--- START OF Items ---

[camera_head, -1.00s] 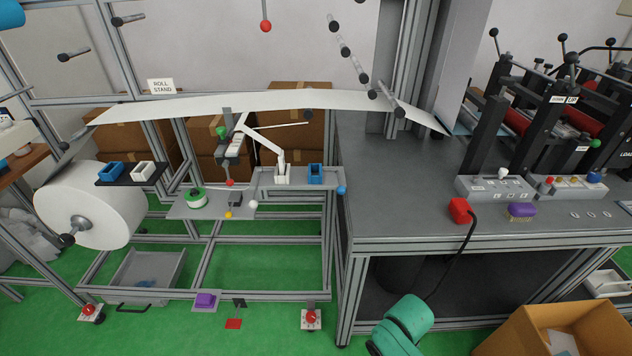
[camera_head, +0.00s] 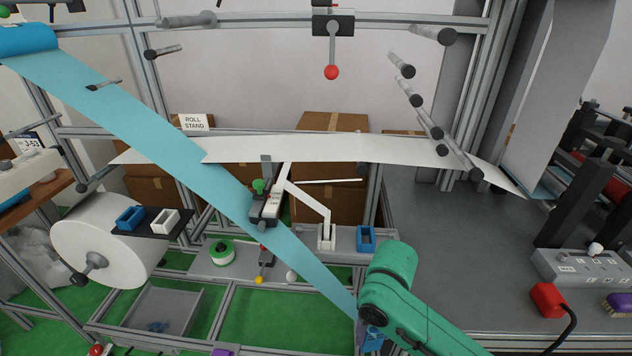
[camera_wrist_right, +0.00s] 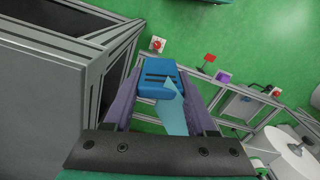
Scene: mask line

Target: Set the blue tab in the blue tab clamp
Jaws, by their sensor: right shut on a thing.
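The blue tab (camera_wrist_right: 157,82) is between the two purple fingers of my right gripper (camera_wrist_right: 160,72) in the right wrist view. The right gripper is shut on it. A light blue film strip (camera_head: 205,178) runs from the blue roll (camera_head: 25,40) at upper left down to this gripper. In the head view the tab is mostly hidden by my green right arm. One blue open-topped holder (camera_head: 365,238) stands on the shelf, above and beyond the gripper. Another blue holder (camera_head: 130,218) sits at left. I cannot tell which is the clamp. My left gripper is not in view.
White holders stand beside the blue ones, on the black plate (camera_head: 150,232) at left and on the shelf (camera_head: 345,248). A white web (camera_head: 300,148) stretches across behind the film. The grey bench (camera_head: 430,260) is at right. A white roll (camera_head: 100,245) is at left.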

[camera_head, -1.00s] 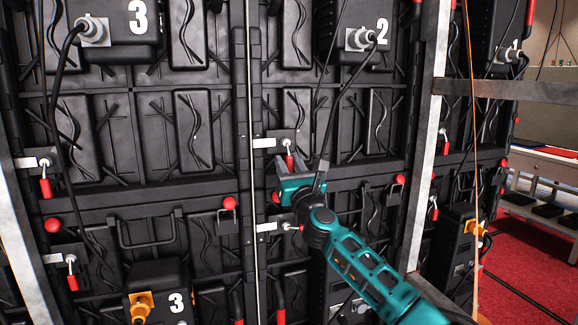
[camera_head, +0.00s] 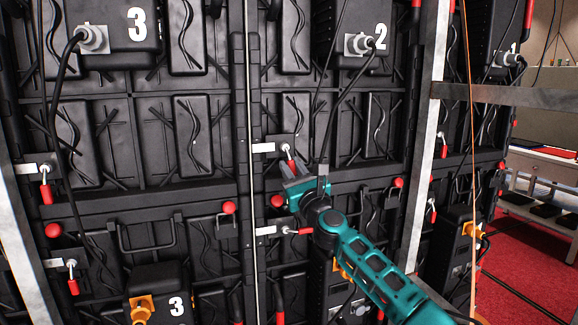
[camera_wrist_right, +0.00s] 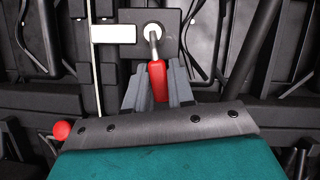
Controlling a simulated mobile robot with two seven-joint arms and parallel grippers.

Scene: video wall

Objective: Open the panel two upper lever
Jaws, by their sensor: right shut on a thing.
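The panel two upper lever (camera_head: 291,160) has a red handle and hangs below a white latch plate (camera_head: 263,148), left of the number 2 box (camera_head: 377,48). Its handle is tilted slightly, the lower end toward the right. My right gripper (camera_head: 290,175) is shut on this red handle. In the right wrist view the lever handle (camera_wrist_right: 157,80) sits between the grey fingers of the gripper (camera_wrist_right: 158,93), its metal stem running up to a round pivot. The gripper hides the handle's lower end. My left gripper is not in view.
The panel two lower lever (camera_head: 298,231) lies sideways below my gripper. Panel three levers (camera_head: 46,192) hang down at left. Red knobs (camera_head: 277,201) and black cables (camera_head: 334,120) are close by. A metal upright (camera_head: 428,140) stands right of my arm.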

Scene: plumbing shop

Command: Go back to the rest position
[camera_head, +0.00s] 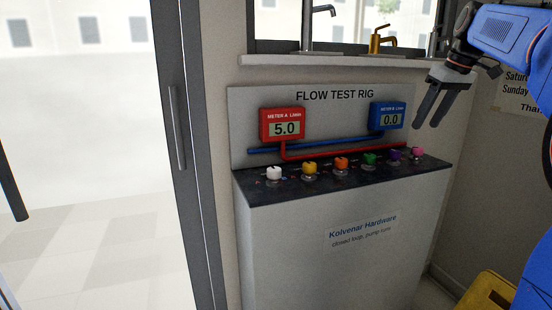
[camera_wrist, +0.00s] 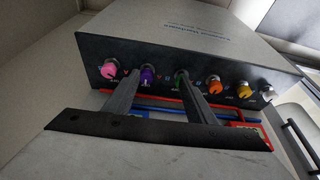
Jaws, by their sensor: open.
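My gripper (camera_head: 437,106) is at the upper right in the head view, pointing down, open and empty. It hangs in front of and above the right end of the flow test rig, apart from it. In the wrist view its two dark fingers (camera_wrist: 162,97) reach toward the rig's row of knobs, with nothing between them. The flow test rig (camera_head: 300,240) is a white cabinet with a dark top. The red meter A (camera_head: 283,125) reads 5.0 and the blue meter B (camera_head: 387,116) reads 0.0.
Along the dark top stand several knobs: white (camera_head: 273,173), yellow (camera_head: 310,167), orange (camera_head: 341,163), green (camera_head: 369,159), purple and pink (camera_head: 416,153). A glass door (camera_head: 180,130) is at left. A yellow object (camera_head: 484,292) stands at lower right.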

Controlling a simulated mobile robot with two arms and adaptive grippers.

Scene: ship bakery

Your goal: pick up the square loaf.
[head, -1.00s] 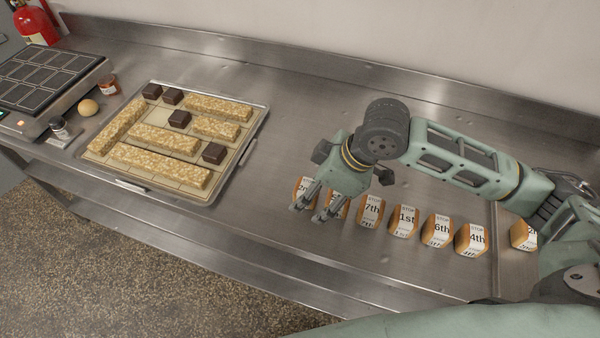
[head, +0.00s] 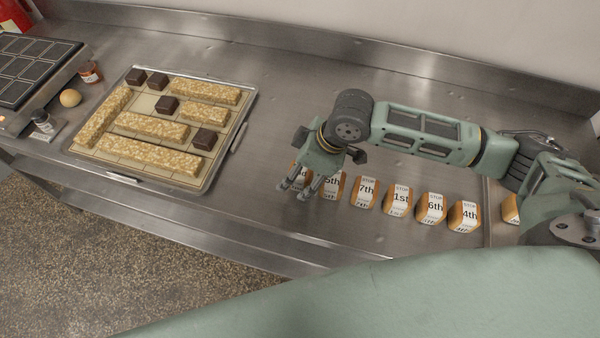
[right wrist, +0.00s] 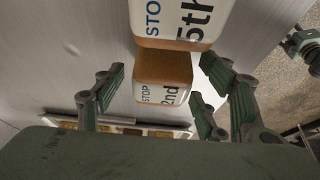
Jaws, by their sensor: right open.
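Several small square-looking loaves with white paper bands stand in a row on the steel counter. The loaf marked 2nd (head: 299,169) is at the row's left end, partly hidden by my right gripper (head: 294,193). In the right wrist view, this 2nd loaf (right wrist: 160,70) shows between the spread fingers of my right gripper (right wrist: 160,100), with gaps on both sides. The loaf marked 5th (head: 332,186) is right beside it; the 5th loaf (right wrist: 180,20) also shows in the wrist view. My right gripper is open and empty. My left gripper is out of view.
More banded loaves, 7th (head: 364,192), 1st (head: 398,200), 6th (head: 431,209) and 4th (head: 464,217), continue to the right. A tray (head: 218,172) with oat bars and dark blocks lies to the left. Bare steel counter lies between tray and row.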

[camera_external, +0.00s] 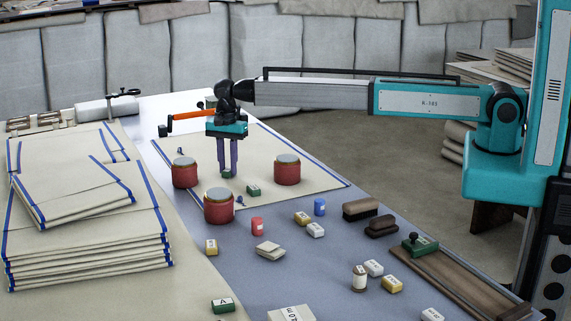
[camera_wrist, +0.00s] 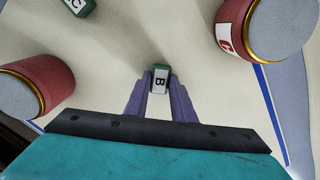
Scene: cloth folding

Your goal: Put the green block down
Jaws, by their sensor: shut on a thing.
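My gripper (camera_external: 227,170) points straight down over the pale cloth (camera_external: 320,180) among the red tins. Its purple fingers are shut on a green block marked B (camera_wrist: 160,79), whose white lettered face shows between the fingertips in the wrist view. In the external view only a small part of this green block (camera_external: 227,174) shows at the fingertips. I cannot tell whether it touches the cloth. Another green block, marked C (camera_wrist: 79,6), lies apart from it on the cloth; it also shows in the external view (camera_external: 253,190). A green block marked A (camera_external: 223,305) lies at the front.
Red tins stand on the left (camera_external: 185,175), front (camera_external: 219,209) and right (camera_external: 287,172) of my gripper. Folded cloths (camera_external: 90,235) are stacked at left. Small blocks, brushes (camera_external: 361,209) and a wooden board (camera_external: 455,285) lie right and front. Bare cloth surrounds the held block.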

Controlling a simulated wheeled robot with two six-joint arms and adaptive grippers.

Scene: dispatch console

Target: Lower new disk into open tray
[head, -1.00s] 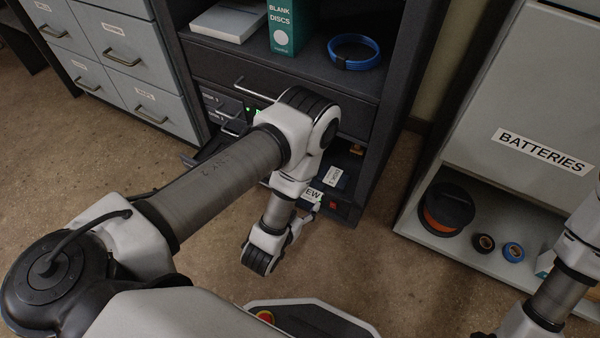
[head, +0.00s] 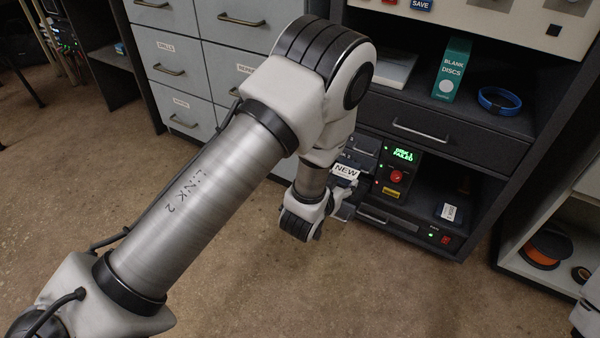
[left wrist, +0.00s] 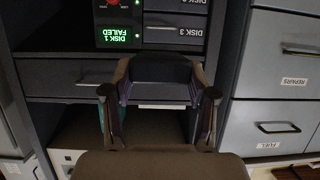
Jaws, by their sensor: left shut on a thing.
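The new disk is a dark block with a white NEW label (head: 345,172). My left gripper (left wrist: 160,92) is shut on the disk (left wrist: 160,72), with a finger on each side of it in the left wrist view. In the head view the gripper and disk are in front of the disk bays (head: 362,145), and my wrist partly hides them. The green display (head: 403,155) reads DISK 1 FAILED. I cannot make out the open tray clearly; the arm and disk cover that area. My right gripper is out of view.
A shut drawer (head: 420,130) is above, with a BLANK DISCS box (head: 452,70) and blue ring (head: 499,100) on the shelf. Grey cabinets (head: 215,60) stand to the left. The floor in front is clear.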

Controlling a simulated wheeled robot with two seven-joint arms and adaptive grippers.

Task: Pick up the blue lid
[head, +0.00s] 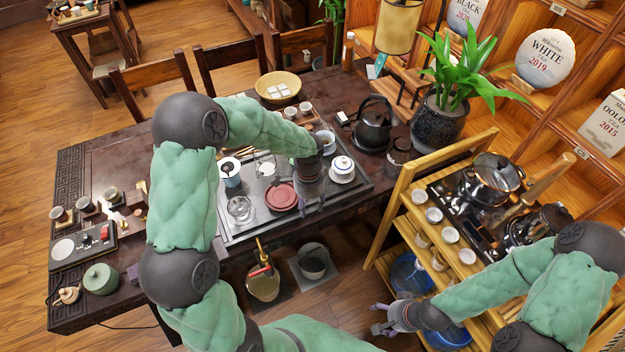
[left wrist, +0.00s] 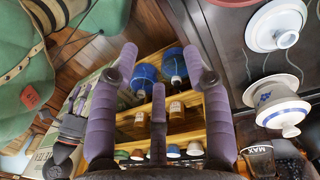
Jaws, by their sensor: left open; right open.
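A white lidded bowl with blue trim (head: 342,166) stands on a saucer at the right end of the tea tray in the head view. A white bowl with a blue pattern and a knobbed white lid (left wrist: 278,98) shows at the right of the left wrist view, outside the fingers. My left gripper (head: 311,198) is open and empty just left of the lidded bowl, over the tray. Its spread purple fingers (left wrist: 158,72) hold nothing in the left wrist view. My right gripper (head: 377,319) is open and empty beside the wooden shelf, low at the right.
A red-brown round dish (head: 282,197) lies left of my left gripper. A black kettle (head: 374,128) and a potted plant (head: 438,118) stand behind and right. A wooden stand (head: 404,196) is at the right.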

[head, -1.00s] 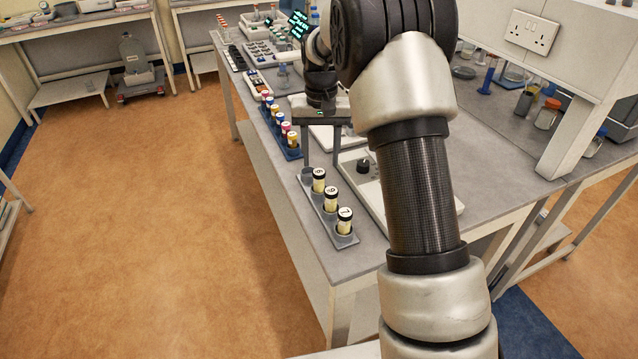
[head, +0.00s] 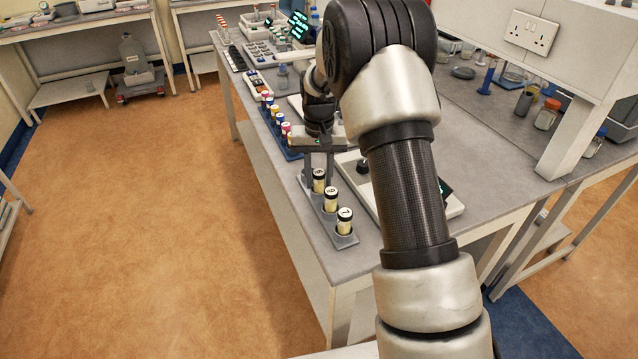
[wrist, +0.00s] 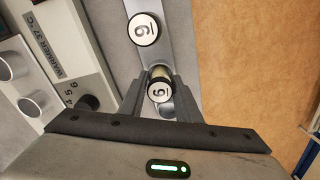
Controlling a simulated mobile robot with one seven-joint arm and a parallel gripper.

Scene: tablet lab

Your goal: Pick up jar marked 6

--- END OF Items ---

Go through the records. Copy each line where "wheeled" appears.

Controlling a simulated wheeled robot with two six-joint arms and adaptive grippers.
Controlling a simulated wheeled robot with two seven-joint arms and adaptive grippers.

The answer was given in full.